> _Data to process_:
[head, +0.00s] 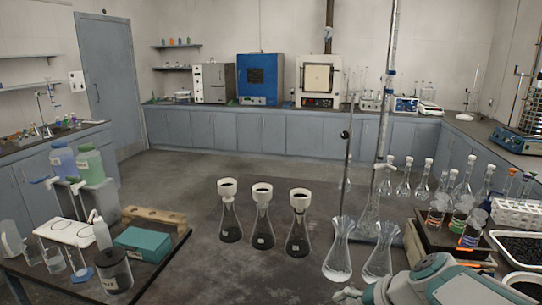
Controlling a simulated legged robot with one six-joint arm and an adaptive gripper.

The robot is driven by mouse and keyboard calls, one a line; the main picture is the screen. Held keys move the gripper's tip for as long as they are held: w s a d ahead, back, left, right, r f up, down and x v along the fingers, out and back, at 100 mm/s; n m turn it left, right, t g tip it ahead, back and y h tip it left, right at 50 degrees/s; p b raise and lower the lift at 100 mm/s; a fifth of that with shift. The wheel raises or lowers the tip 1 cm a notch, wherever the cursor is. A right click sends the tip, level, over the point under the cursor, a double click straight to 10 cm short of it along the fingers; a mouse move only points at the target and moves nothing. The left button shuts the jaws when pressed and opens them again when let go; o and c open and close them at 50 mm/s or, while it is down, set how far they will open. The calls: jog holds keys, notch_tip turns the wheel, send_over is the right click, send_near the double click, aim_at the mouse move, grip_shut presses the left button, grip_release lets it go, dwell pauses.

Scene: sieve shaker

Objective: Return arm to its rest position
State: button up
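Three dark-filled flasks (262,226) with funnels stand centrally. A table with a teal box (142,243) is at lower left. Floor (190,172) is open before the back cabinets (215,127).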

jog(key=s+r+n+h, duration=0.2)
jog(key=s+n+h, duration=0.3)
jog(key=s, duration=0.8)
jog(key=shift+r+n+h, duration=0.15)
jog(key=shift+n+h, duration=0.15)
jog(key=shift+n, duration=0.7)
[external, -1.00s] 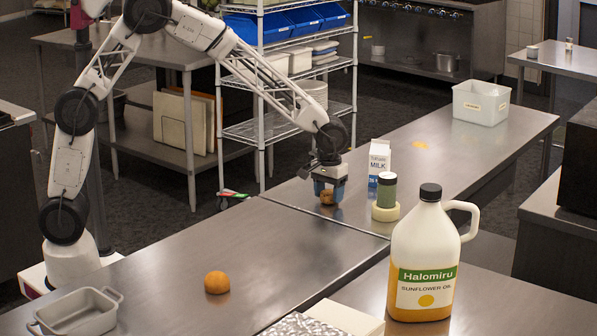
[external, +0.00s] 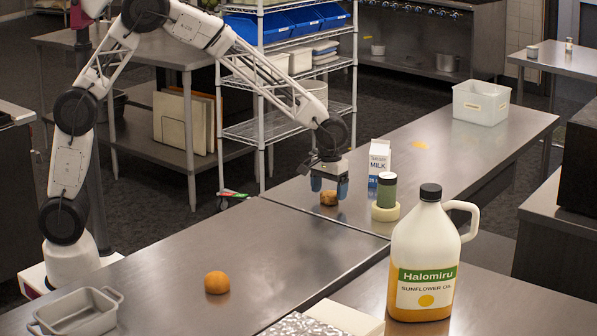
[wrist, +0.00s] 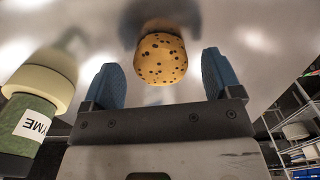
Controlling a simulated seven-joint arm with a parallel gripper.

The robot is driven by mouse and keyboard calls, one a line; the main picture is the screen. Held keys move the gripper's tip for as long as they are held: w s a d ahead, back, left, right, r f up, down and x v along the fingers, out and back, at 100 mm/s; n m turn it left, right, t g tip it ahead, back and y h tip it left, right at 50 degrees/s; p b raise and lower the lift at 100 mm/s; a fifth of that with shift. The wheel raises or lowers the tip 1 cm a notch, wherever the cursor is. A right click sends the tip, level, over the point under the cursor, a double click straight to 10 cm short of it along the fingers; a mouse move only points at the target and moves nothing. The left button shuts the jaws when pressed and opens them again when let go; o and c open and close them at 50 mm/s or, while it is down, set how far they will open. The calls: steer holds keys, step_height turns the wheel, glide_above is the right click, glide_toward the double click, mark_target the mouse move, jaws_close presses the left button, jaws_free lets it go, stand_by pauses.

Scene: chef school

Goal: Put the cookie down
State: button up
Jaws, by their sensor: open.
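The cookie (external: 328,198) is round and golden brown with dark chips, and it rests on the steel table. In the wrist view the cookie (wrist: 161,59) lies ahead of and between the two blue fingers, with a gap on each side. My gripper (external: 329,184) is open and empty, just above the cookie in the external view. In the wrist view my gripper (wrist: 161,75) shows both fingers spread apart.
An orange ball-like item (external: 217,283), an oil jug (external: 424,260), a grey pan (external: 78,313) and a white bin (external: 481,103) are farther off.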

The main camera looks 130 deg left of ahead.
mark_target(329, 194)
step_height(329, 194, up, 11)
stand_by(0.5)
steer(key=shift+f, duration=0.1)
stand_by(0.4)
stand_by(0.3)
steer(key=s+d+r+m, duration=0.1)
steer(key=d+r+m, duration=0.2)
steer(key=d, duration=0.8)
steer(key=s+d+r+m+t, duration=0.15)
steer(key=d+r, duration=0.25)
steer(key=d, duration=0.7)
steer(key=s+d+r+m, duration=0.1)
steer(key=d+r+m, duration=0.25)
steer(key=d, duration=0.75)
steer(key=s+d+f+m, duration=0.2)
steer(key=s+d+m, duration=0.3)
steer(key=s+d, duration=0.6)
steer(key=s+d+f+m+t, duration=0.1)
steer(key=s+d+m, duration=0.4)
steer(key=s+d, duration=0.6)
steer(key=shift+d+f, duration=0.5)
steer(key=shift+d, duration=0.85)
...
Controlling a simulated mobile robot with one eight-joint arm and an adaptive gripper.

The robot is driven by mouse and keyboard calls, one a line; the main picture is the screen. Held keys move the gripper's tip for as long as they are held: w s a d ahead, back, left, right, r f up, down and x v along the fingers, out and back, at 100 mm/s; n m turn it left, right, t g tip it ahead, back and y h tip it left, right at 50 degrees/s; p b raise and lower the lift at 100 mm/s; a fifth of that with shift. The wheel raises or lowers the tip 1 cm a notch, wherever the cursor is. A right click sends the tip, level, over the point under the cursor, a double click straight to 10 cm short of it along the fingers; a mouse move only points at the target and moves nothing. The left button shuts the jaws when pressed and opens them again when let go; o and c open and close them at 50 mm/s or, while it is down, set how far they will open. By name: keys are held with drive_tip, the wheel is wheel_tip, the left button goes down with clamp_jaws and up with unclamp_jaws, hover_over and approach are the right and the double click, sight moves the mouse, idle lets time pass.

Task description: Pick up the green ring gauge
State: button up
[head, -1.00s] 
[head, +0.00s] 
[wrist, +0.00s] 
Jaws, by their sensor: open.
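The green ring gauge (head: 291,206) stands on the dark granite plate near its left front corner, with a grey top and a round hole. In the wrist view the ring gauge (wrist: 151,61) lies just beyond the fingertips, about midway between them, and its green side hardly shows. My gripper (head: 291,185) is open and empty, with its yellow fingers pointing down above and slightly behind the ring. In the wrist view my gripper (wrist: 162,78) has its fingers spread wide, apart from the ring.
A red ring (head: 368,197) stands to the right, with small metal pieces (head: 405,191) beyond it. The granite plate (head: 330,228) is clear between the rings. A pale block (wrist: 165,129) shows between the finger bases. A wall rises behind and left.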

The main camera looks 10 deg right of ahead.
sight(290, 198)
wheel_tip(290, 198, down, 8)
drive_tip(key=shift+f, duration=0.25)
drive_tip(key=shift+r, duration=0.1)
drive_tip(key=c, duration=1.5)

> _Task objective_: Of all the lines above, how many contain the word "Scene"? Answer with only the number.

> _Answer to this task_: 2